• [Given request] Only lines with the string "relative" matter here; gather them from the material below.

• [Record extracts]
########################################

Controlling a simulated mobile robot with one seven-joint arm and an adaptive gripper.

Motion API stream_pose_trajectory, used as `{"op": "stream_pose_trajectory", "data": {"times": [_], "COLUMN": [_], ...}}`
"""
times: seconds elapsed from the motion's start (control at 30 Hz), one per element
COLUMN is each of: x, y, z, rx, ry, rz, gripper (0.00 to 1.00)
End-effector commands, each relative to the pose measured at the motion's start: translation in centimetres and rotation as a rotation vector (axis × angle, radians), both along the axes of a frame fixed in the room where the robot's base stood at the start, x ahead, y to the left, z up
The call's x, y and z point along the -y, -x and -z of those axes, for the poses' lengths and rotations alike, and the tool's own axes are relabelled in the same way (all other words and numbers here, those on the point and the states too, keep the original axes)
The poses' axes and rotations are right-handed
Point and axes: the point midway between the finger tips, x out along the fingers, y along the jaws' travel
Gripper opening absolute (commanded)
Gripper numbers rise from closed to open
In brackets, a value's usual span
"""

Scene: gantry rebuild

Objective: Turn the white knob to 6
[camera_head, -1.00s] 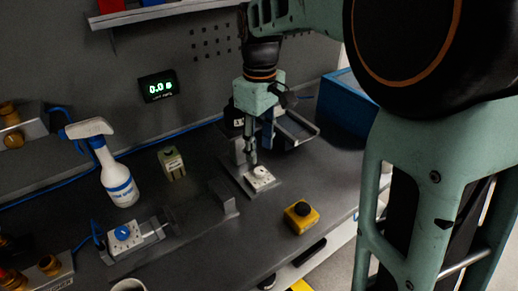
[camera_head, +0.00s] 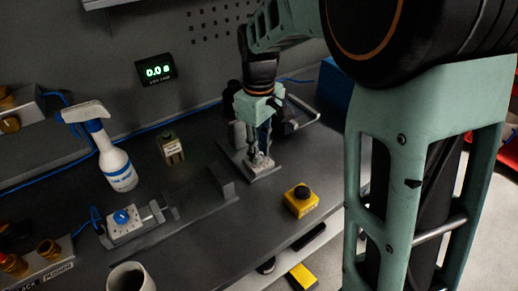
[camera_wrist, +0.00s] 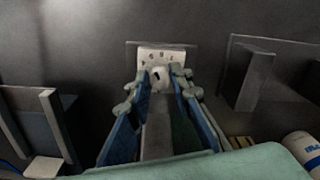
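The white knob (camera_wrist: 158,76) has a dark pointer mark and sits on a white plate (camera_wrist: 163,56) with printed digits, not all of which I can read. In the head view the plate (camera_head: 264,168) lies on the bench under my gripper, which hides most of the knob. My gripper (camera_wrist: 158,84) points down at the knob, with one fingertip on each side of it. The fingers are apart, and I see no clear contact with the knob. In the head view my gripper (camera_head: 262,150) is low over the plate.
A blue knob (camera_head: 121,217) on another white plate, a spray bottle (camera_head: 115,165) and a grey upright block (camera_head: 222,183) stand to the left. A yellow box with a black button (camera_head: 300,201) is at the right. A green display (camera_head: 157,71) hangs on the wall.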

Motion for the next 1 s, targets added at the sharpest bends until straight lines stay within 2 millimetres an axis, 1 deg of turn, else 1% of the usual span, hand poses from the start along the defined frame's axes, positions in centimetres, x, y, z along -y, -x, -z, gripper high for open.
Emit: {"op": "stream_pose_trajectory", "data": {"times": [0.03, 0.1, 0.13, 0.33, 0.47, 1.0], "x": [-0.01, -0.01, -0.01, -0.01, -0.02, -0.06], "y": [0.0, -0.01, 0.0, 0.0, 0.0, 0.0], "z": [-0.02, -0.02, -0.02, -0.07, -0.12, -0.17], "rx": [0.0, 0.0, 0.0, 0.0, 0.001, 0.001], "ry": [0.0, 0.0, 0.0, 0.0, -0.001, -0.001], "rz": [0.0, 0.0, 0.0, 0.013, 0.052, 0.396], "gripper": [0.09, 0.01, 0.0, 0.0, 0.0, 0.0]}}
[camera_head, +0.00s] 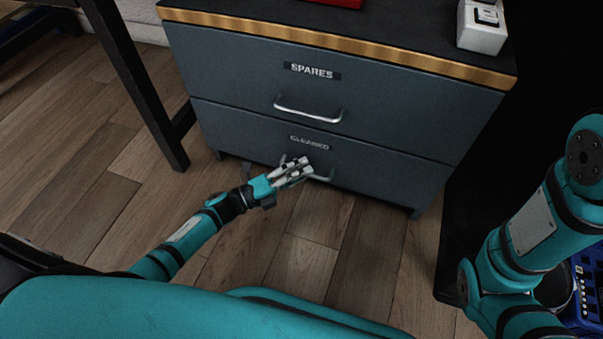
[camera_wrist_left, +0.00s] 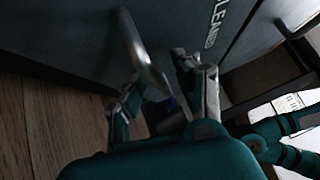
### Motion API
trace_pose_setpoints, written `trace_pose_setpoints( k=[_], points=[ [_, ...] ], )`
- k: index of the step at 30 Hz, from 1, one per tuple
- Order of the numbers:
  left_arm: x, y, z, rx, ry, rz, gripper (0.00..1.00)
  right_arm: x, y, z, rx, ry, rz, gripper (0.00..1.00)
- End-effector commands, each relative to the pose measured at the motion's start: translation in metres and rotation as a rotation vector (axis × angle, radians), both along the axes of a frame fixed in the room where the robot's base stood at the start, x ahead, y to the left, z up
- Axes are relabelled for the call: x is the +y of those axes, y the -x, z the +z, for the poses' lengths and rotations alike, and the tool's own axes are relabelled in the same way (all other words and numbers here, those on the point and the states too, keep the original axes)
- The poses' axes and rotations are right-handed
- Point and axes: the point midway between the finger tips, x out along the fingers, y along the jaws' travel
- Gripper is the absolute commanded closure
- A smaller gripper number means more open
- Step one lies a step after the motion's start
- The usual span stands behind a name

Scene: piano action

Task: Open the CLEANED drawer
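The CLEANED drawer (camera_head: 380,164) is the lower dark grey drawer of a cabinet, its front flush and closed. Its silver handle (camera_head: 323,178) is partly hidden behind my left gripper (camera_head: 293,170). In the left wrist view, the handle (camera_wrist_left: 142,50) runs between the two separated fingers of my left gripper (camera_wrist_left: 160,80). The fingers look open around the handle; I cannot tell whether either touches it. My right arm shows at the right edge of the head view, but its gripper is out of view.
The SPARES drawer (camera_head: 240,75), with its own handle (camera_head: 308,112), is closed above. A dark table leg (camera_head: 150,105) stands left of the cabinet. Open wooden floor (camera_head: 320,240) lies in front. A blue container (camera_head: 588,285) is at the lower right.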

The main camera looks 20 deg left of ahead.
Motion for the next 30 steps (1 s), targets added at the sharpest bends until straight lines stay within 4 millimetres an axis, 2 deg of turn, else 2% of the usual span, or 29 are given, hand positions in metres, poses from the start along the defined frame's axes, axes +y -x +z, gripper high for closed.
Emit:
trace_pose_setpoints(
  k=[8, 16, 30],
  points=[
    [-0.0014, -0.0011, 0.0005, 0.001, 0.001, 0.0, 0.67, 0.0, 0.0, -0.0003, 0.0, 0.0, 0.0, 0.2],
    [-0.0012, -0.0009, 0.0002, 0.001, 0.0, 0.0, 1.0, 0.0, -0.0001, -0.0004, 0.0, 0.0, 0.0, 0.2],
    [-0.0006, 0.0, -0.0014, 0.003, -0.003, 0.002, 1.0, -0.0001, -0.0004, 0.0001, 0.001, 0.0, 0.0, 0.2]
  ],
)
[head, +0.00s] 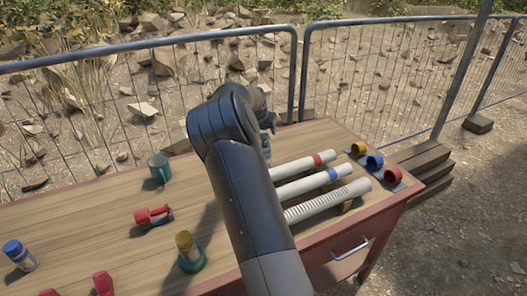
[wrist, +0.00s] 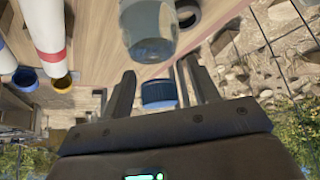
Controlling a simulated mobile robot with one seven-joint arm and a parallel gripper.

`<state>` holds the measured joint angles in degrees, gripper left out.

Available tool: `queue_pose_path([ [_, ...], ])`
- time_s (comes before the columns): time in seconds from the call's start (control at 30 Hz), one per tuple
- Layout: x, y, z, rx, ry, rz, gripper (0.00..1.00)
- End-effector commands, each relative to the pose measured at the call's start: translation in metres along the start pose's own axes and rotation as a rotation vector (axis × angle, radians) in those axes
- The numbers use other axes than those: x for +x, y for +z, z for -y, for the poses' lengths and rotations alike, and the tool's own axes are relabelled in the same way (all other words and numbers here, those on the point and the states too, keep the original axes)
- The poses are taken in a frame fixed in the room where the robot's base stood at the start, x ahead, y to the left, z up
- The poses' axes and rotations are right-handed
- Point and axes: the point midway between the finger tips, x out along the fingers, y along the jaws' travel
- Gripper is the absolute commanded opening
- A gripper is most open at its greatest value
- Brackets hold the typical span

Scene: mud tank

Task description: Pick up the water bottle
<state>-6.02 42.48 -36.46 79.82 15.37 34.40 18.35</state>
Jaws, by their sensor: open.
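The water bottle shows in the wrist view as a clear, pale blue-grey body (wrist: 148,32) with a blue ribbed cap (wrist: 158,93) below it in the picture. The cap appears between the two fingers of my gripper (wrist: 160,72), with space visible on both sides. My gripper is open and holds nothing. In the head view, my dark arm covers most of the bottle; only a narrow bluish part (head: 266,148) shows beside the arm on the wooden table. My gripper is mostly hidden there behind the arm.
White pipes (head: 300,165) lie right of my arm, with coloured rings (head: 375,161) beyond them. A metal fence (head: 150,48) runs behind the table (head: 95,222).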

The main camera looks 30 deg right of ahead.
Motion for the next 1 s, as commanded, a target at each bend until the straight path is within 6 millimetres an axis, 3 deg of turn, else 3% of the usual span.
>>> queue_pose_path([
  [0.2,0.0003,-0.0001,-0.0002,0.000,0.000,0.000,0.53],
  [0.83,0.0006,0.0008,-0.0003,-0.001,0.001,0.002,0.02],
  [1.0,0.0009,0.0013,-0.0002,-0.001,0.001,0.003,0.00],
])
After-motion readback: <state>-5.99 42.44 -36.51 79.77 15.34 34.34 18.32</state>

########################################

• [Task solution]
End-effector commands, each relative to the pose measured at the motion's start: translation in centimetres and rotation as a rotation vector (axis × angle, radians), both along the axes of a frame fixed in the room where the robot's base stood at the start, x ahead, y to the left, z up
- End-effector commands, each relative to the pose measured at the motion's start: translation in metres and rotation as a rotation vector (axis × angle, radians), both along the axes of a frame fixed in the room where the robot's base stood at the start, x ahead, y to the left, z up
- End-effector commands, each relative to the pose measured at the call's start: translation in metres along the start pose's own axes and rotation as a rotation vector (axis × angle, radians) in those axes

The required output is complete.